I understand that it is going to happen, but I sometimes avoid coming around because It is hard for me to go through hearing it. Do you think that by not being around so much that I am making it harder for you to adjust to the name and pronouns?
I think so. You need to be around the whole family. They can’t get used to something if it is not around them.
What advice would you give to the other mothers out there that may one day have a child that comes out to them as transgender?
I would say to accept them. They are still your child. They are in pain and just want to live a happy life. You have to be accepting of it. You have to be loving and supportive. They are still your child. Unconditional love.
Thank you for talking with me. Happy Mother’s Day!
Thank you! I love you! Happy Mothers Day to all the moms out there!
“I need to be around for her to get used to seeing me as who I am, otherwise I leave her just with the image of who I was in her mind.”
My mother and I poured some wine and talked all night after this. I realized how lucky I actually am. For many, they are not accepted by their parents. Some even lose their families. I realized my mother and I had that “mother daughter” relationship all along. It was always there. We always had that connection. I also realized when it comes to being gendered properly, it is a two way street. I need to be around for her to get used to seeing me as who I am, otherwise I leave her just with the image of who I was in her mind.
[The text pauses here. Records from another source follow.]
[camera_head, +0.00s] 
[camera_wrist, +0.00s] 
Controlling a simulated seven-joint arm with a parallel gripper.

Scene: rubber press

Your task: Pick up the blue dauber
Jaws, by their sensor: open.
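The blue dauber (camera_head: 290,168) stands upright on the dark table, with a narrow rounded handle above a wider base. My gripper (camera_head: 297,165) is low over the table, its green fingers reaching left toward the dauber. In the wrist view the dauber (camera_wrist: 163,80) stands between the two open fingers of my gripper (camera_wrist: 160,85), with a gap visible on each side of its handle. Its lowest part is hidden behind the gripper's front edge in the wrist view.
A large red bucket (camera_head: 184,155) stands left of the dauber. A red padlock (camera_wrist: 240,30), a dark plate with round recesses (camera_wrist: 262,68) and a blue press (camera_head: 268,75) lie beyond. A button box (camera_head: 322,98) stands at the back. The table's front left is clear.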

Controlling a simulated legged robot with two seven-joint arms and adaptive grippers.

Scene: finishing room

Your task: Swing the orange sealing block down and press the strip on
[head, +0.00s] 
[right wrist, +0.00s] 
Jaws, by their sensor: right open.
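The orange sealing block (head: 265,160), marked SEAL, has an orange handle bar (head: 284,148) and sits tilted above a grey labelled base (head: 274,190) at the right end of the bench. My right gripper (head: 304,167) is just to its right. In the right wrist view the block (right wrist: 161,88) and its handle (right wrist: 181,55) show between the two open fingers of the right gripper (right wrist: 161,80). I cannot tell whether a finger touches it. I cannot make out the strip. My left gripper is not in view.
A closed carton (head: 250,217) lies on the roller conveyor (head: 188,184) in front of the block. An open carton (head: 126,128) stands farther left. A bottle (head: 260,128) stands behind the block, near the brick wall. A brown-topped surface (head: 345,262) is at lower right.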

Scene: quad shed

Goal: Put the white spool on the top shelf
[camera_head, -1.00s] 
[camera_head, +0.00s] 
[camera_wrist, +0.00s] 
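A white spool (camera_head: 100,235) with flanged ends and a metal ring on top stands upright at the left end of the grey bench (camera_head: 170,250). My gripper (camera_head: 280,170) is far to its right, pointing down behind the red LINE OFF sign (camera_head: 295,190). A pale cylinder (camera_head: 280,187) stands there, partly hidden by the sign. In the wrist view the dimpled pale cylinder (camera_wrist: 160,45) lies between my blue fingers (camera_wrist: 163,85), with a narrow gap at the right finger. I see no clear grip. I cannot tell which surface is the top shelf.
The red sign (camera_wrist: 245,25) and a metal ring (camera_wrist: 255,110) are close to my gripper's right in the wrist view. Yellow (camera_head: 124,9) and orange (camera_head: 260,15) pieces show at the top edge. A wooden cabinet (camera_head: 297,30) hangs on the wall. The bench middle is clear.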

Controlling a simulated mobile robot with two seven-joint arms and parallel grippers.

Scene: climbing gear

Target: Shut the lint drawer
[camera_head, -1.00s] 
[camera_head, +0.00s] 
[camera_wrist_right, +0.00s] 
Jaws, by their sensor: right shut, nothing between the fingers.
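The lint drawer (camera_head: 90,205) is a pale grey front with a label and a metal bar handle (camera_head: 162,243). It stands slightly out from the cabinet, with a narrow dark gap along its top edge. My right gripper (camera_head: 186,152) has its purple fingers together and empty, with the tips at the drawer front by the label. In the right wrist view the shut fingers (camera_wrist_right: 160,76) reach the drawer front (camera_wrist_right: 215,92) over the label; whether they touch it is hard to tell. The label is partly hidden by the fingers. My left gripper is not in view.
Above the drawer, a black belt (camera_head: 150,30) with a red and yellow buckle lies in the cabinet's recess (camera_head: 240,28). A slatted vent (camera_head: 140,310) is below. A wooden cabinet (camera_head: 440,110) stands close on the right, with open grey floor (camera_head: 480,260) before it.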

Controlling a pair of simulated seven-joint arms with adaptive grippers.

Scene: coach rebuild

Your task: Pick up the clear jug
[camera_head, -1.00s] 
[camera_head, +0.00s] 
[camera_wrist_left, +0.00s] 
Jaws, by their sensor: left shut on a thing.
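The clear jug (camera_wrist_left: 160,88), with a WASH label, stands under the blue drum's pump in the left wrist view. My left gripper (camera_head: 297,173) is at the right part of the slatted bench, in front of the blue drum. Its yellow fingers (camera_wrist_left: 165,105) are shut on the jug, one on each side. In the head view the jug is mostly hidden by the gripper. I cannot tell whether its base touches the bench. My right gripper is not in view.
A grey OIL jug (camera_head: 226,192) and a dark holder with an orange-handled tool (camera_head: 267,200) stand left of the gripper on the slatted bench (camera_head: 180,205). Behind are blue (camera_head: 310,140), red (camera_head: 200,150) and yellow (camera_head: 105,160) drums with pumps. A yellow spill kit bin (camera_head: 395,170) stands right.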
As for the “freckle patch” story there is honestly no scientific basis for it, just a family legend or a theory. To be completely honest what means the most to me about it is that my mother thought of me as her daughter when I was in her womb. She waited for me to come. It took me almost a lifetime to get here, but we both got what we wanted in the end.
So I would like to wish my mother and all the moms out there a Happy Mother’s Day. Mom I love you, and thank you for accepting me for who I am.
Stay safe and keep fighting for all of us!